Rows from a robot dataset
= = = = =

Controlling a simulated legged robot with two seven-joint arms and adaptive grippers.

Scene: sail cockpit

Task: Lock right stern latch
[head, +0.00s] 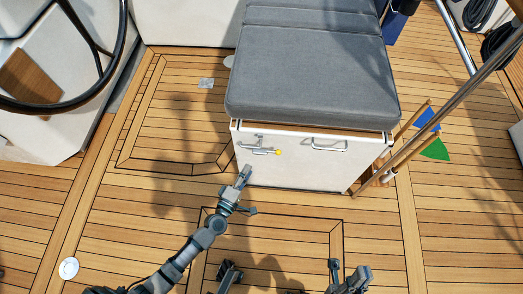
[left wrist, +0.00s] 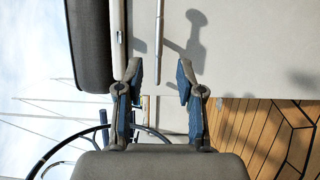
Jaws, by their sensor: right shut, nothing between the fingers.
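The latch (head: 258,148) with a yellow knob (head: 278,152) is on the upper left of the white seat box (head: 300,170). My left gripper (head: 244,172) is just below and left of it. In the left wrist view my left gripper (left wrist: 158,82) is open. A thin metal bar (left wrist: 160,35) reaches between its fingertips in the picture; I cannot tell whether they touch. A shadow with a knob shape lies on the white panel. My right gripper (head: 362,273) is low in the head view, shut and empty, away from the box.
A grey cushion (head: 305,80) covers the box, and a second metal handle (head: 326,144) is on its front at the right. A steering wheel (head: 118,50) stands at the left. Poles with blue and green flags (head: 434,150) lean at the right.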

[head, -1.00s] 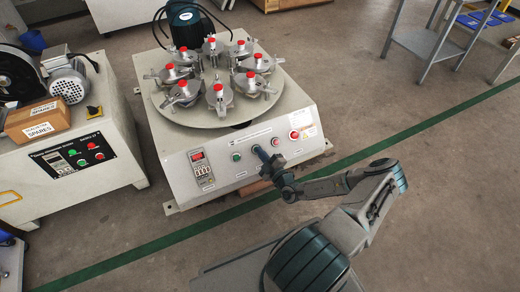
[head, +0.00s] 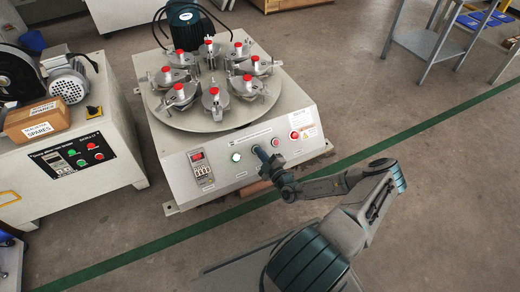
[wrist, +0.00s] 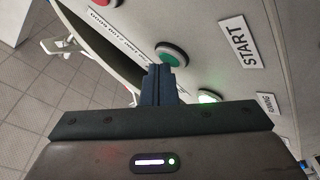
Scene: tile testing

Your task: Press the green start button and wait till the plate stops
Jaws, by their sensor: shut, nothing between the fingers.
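The test machine (head: 300,108) has a round plate (head: 196,122) on top, carrying several red-capped metal clamps. My gripper (head: 257,150) is shut with nothing in it, its fingertips at the front panel. In the head view the fingers hide the button. A green running lamp (head: 236,157) is lit, also bright in the wrist view (wrist: 209,96).
A red button (head: 294,135) sits right of my gripper on the panel. A display with switches (head: 200,166) is at left. Another machine (head: 110,150) stands to the left with a box (head: 36,122) on it. A metal-legged table (head: 428,42) is at upper right. The floor at right is clear.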

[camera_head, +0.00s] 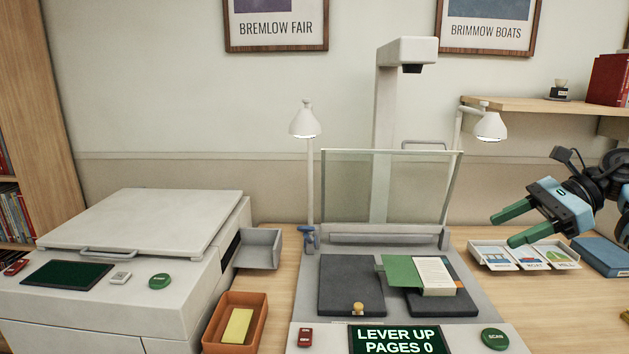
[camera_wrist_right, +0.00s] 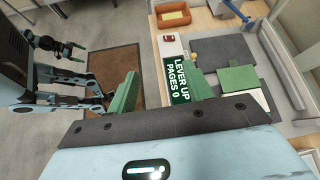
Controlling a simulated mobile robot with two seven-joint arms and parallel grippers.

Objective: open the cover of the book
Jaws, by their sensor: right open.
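The book lies on the scanner's cradle, with its green cover (camera_head: 402,271) spread to the left and its white printed page block (camera_head: 435,275) showing on the right. The green cover (camera_wrist_right: 240,79) also shows in the right wrist view, at the right. My right gripper (camera_head: 511,227) is open and empty, up and to the right of the book, apart from it. Its two green fingers stand wide apart in the right wrist view (camera_wrist_right: 162,90). My left gripper (camera_wrist_right: 70,49) shows small at the upper left of the right wrist view; its opening is unclear.
The raised glass plate (camera_head: 388,185) stands behind the cradle's dark pads (camera_head: 350,286). The scanner's screen (camera_head: 396,340) reads "LEVER UP PAGES 0". An orange tray (camera_head: 214,330) holds a yellow block. A picture-card tray (camera_head: 524,256) and blue book (camera_head: 602,255) lie at the right.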

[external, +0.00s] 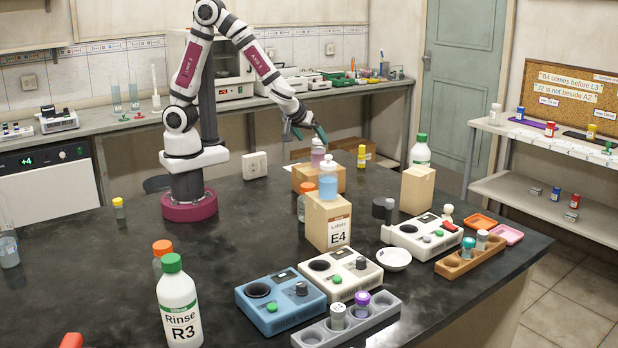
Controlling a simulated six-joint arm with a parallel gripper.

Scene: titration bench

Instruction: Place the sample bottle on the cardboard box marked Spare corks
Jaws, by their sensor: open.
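My gripper (306,133) is open, its fingers pointing down above the middle of the dark bench. A small bottle with pink contents (318,155) is just below and beside the right finger; I cannot tell whether they touch. It appears on or just behind a low cardboard box (330,179). A clear bottle with blue liquid (328,188) stands on a nearer cardboard box (327,228) labelled "Labels E4". Another plain box (417,190) stands to the right. No "Spare corks" marking is readable, and I cannot tell which bottle is the sample bottle.
A large white bottle (180,305) marked "Rinse R3" stands at the front left. A blue device (280,303), white devices (339,276), a grey rack (347,322), a wooden rack (470,257) and a white dish (394,260) crowd the front right. The left bench is mostly clear.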

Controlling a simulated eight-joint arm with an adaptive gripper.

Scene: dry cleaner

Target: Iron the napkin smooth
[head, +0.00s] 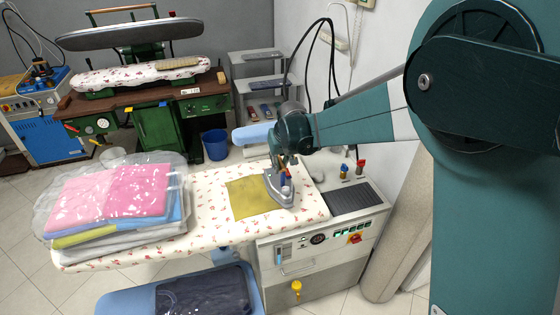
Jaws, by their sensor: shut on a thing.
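A yellow-olive napkin (248,199) lies flat on the floral ironing board (212,183). An iron (282,192) sits at the napkin's right side, its soleplate over or against the napkin's right edge. My gripper (287,165) is above the iron and shut on its handle. The arm comes in from the right and partly hides the iron's top. Whether wrinkles remain in the napkin is too small to tell.
Bagged folded clothes (112,200) are stacked on the board's left part. A control cabinet (322,245) with a dark rest pad (350,201) stands at the right. A blue tray holding dark cloth (205,292) is below. The board between clothes and napkin is clear.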

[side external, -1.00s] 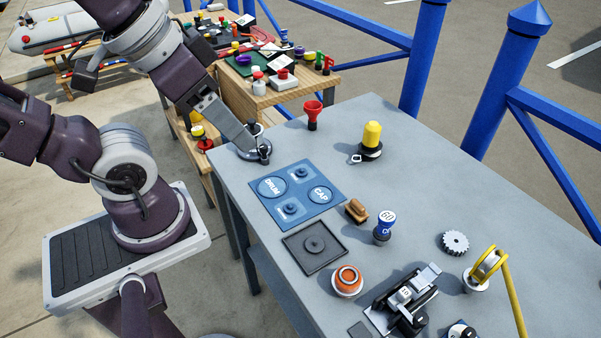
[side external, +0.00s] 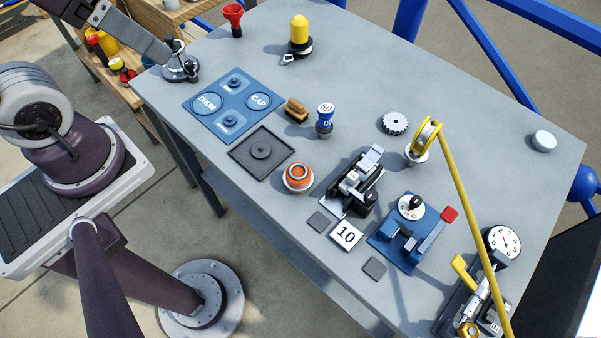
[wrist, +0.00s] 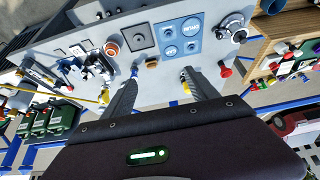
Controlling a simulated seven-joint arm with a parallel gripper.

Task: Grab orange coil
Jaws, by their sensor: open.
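The orange coil (side external: 298,177) is a small round orange ring with a pale base. It sits on the grey table, beside the dark square tray and left of the black device. It also shows in the wrist view (wrist: 111,48), toward the upper left. My gripper (side external: 165,52) is at the table's far left corner in the side view, near a round metal fitting with a lever, well away from the coil. In the wrist view, my gripper (wrist: 158,82) has its two fingers spread, with nothing held between them.
A dark square tray (side external: 240,163) and blue DRUM/CAP board (side external: 208,123) lie between my gripper and the coil. A brown brush (side external: 296,110), blue stamp (side external: 325,118) and black device (side external: 340,203) stand nearby.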

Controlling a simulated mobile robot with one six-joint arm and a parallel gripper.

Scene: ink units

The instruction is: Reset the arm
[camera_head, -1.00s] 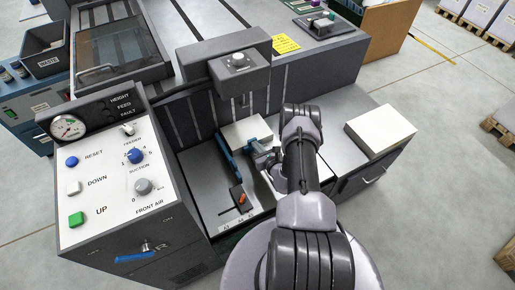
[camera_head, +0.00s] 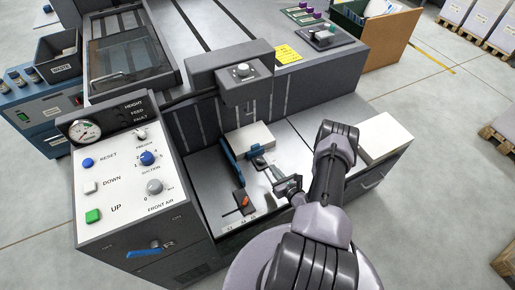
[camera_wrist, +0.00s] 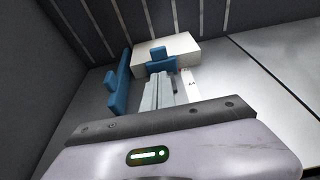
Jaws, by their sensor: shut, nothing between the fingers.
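My gripper (camera_head: 275,173) is over the steel feed bed in the head view, in front of a white paper stack (camera_head: 248,138). Its grey fingers are together and empty, and they also show in the wrist view (camera_wrist: 168,92). The stack is in the wrist view (camera_wrist: 166,52) as well, beyond the fingertips. A long blue guide (camera_head: 228,160) stands along the stack's left side. A small blue block (camera_wrist: 161,62) is at the stack's front, just beyond the fingertips; whether they touch cannot be told. My arm reaches in from the lower right and hides part of the bed.
A control panel (camera_head: 118,185) with a gauge, buttons and knobs stands at left. A grey feeder head (camera_head: 240,75) overhangs the bed's back. A dark plate with an orange lever (camera_head: 245,201) lies at the front. Another white stack (camera_head: 385,137) rests on the right-hand surface.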

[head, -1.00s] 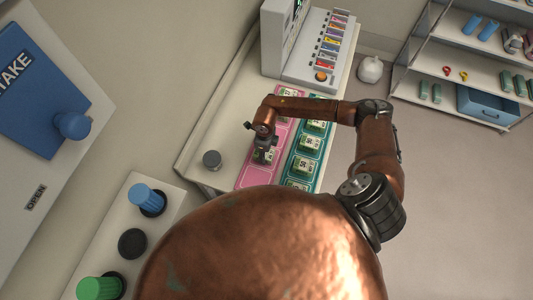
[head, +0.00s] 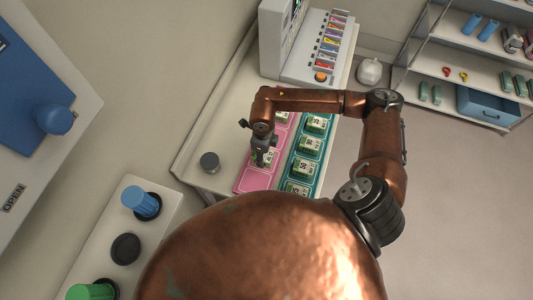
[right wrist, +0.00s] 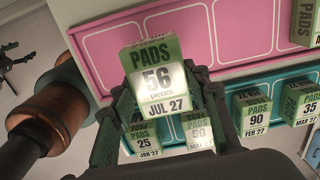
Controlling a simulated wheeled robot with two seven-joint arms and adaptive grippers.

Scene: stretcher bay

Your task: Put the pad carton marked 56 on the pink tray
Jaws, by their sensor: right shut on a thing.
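The pad carton marked 56 (right wrist: 158,80) is a green and white box. My right gripper (right wrist: 165,98) is shut on it, with a finger at either side. In the head view my right gripper (head: 263,157) is over the near part of the pink tray (head: 251,184), with the carton (head: 268,160) partly hidden by it. The pink tray (right wrist: 180,42) lies behind the carton in the right wrist view, with empty outlined slots. I cannot tell whether the carton touches the tray.
The teal tray (head: 292,157) lies beside the pink one on the right and holds several similar cartons. Another carton (head: 281,118) stands at the pink tray's far part. A grey knob (head: 209,162) is to the left. A machine with coloured labels (head: 318,55) stands behind.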

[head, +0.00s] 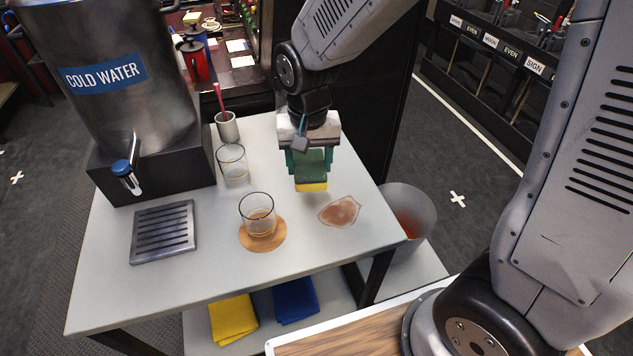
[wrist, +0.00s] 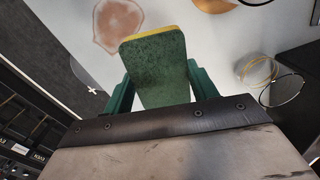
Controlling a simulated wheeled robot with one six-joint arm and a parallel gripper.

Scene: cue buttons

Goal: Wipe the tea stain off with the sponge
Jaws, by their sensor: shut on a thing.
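My gripper (head: 311,166) is shut on the sponge (head: 312,186), which is green with a yellow underside. It holds the sponge above the back right part of the white table, behind the stain. In the wrist view the sponge (wrist: 155,72) sits between the green fingers.
A glass with some brown liquid (head: 258,217) stands on a round wooden coaster (head: 274,240) left of the stain. An empty-looking glass (head: 232,163), a cup with a pink stirrer (head: 227,128), a drip tray (head: 163,232) and a cold water dispenser (head: 115,75) stand further left. A bin (head: 408,205) is at right.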

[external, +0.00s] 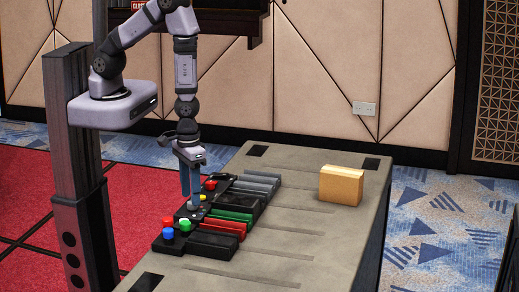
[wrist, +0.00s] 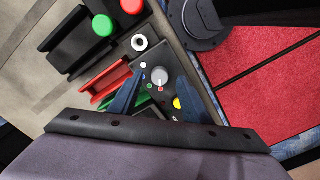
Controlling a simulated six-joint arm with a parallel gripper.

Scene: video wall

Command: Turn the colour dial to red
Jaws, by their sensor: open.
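The colour dial (wrist: 160,76) is a round grey knob on a small black panel (wrist: 171,70). Small coloured marks sit around it: a red one (wrist: 160,89), a green one and a white one; a larger yellow spot (wrist: 178,103) lies to the lower right. I cannot tell which mark the knob points to. My gripper (wrist: 157,97) is open, its two blue fingers apart on either side of the panel's near part in the wrist view. In the external view my gripper (external: 190,192) points down over the panel row, and its fingers partly hide the dial.
Red (wrist: 130,5) and green (wrist: 103,25) buttons and a white ring (wrist: 140,43) lie beside the dial. Red and green slotted holders and several grey bars (external: 257,183) line the table.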

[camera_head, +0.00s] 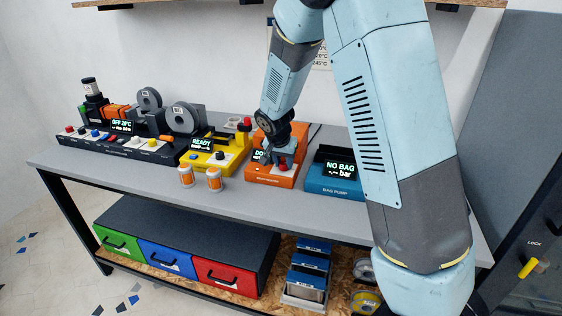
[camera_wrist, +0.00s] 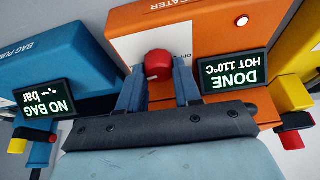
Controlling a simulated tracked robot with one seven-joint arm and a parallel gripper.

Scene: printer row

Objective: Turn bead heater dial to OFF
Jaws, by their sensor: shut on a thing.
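The bead heater (camera_head: 268,174) is an orange box on the bench; in the wrist view (camera_wrist: 205,22) it appears upside down, its label partly cut off to "EATER". Its screen (camera_wrist: 235,73) reads "DONE HOT 110°C". The red dial (camera_wrist: 158,63) sits on a pale panel beside the screen, with "OF…" lettering partly visible by it. My gripper (camera_wrist: 158,82) has one blue-grey finger on each side of the dial and is shut on it. In the head view my gripper (camera_head: 280,161) reaches down to the heater's front, largely hiding the screen. The dial's pointer direction is unclear.
The blue bag pump (camera_head: 335,186), reading "NO BAG", stands close on the right. A yellow machine (camera_head: 216,160), reading "READY", stands on the left, with two small orange-and-white bottles (camera_head: 186,176) in front. Bare grey bench (camera_head: 240,200) lies before the heater.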

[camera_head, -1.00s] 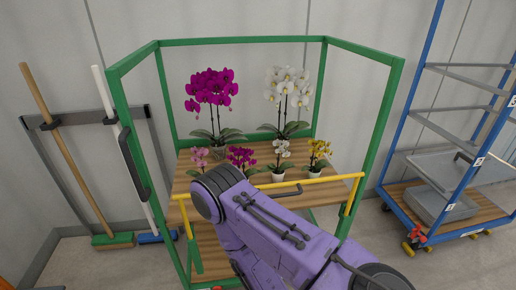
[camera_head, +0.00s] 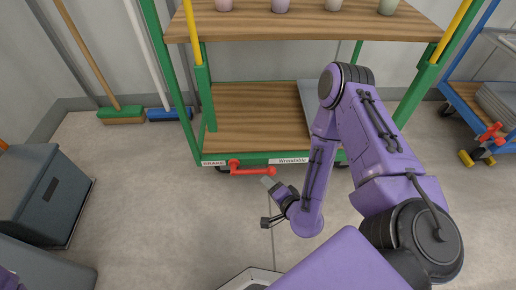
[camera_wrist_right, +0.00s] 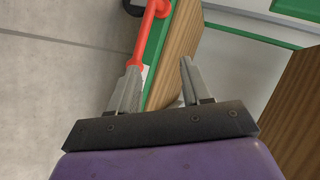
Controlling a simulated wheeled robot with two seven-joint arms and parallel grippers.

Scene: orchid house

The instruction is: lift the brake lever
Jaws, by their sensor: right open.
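The red brake lever (camera_head: 250,171) sits low on the front edge of the green-framed trolley (camera_head: 188,110), next to a small BRAKE label (camera_head: 214,163). It lies roughly level, with its knobbed free end to the right. My right gripper (camera_head: 267,182) is low over the floor, just below that free end. In the right wrist view my right gripper (camera_wrist_right: 160,76) is open, with its fingers apart. There the red lever (camera_wrist_right: 149,32) runs down to the left fingertip, which hides part of its end. I cannot tell whether they touch. My left gripper is not in view.
The trolley's lower wooden shelf (camera_head: 250,105) is mostly bare. A blue trolley (camera_head: 455,88) with its own red lever (camera_head: 492,133) stands at right. Brooms (camera_head: 122,113) lean at the back left. A dark grey bin (camera_head: 42,195) stands at left. The floor in front is clear.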

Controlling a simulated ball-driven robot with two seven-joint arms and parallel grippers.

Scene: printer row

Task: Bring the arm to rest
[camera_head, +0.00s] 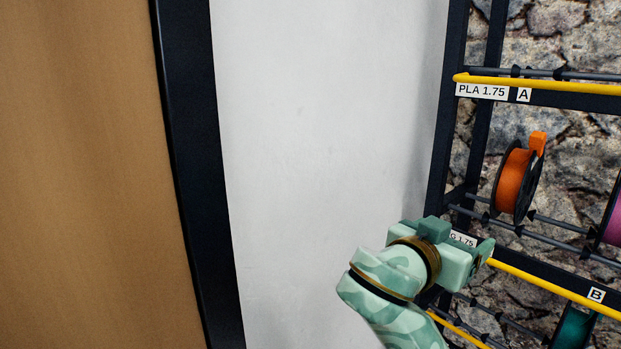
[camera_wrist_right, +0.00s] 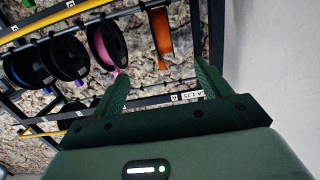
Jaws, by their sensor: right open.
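My right gripper (camera_head: 460,238) is at the lower right of the head view, in front of the rack's left post. Its pale green camouflage arm rises from the bottom edge. In the right wrist view the two green fingers of the gripper (camera_wrist_right: 160,86) stand apart with nothing between them. Past them lies the rack with an orange spool (camera_wrist_right: 161,36). My left gripper is not in view.
The dark rack (camera_head: 449,120) fills the right side, with yellow shelf edges and labels. An orange spool (camera_head: 512,182) hangs above the gripper. A magenta spool (camera_head: 615,215) is cut off at the right edge. A white wall (camera_head: 320,130) and brown panel (camera_head: 80,170) are at left.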

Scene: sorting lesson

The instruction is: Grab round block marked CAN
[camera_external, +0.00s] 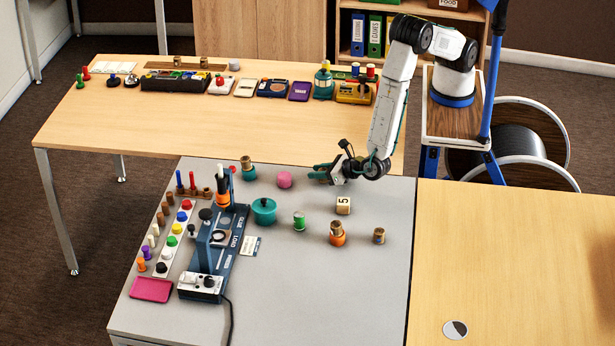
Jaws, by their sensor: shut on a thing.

= = = = =

_REQUIREMENT_
Return, unchanged, the lines from the first line of the material through the line that holds "Your task: Press", inclusive, omitting pictures.

_TASK RESULT_
Controlling a simulated legged robot with two seven-joint arms and adaptive grippers.

Scene: sail cockpit

Task: Lock right stern latch
[head, +0.00s] 
[left wrist, +0.00s] 
Jaws, by their sensor: right shut, nothing between the fingers.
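The latch (head: 258,148) with a yellow knob (head: 278,152) is on the upper left of the white seat box (head: 300,170). My left gripper (head: 244,172) is just below and left of it. In the left wrist view my left gripper (left wrist: 158,82) is open. A thin metal bar (left wrist: 160,35) reaches between its fingertips in the picture; I cannot tell whether they touch. A shadow with a knob shape lies on the white panel. My right gripper (head: 362,273) is low in the head view, shut and empty, away from the box.
A grey cushion (head: 305,80) covers the box, and a second metal handle (head: 326,144) is on its front at the right. A steering wheel (head: 118,50) stands at the left. Poles with blue and green flags (head: 434,150) lean at the right.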

[head, -1.00s] 
[head, +0.00s] 
[wrist, +0.00s] 
Scene: tile testing

Your task: Press the green start button and wait till the plate stops

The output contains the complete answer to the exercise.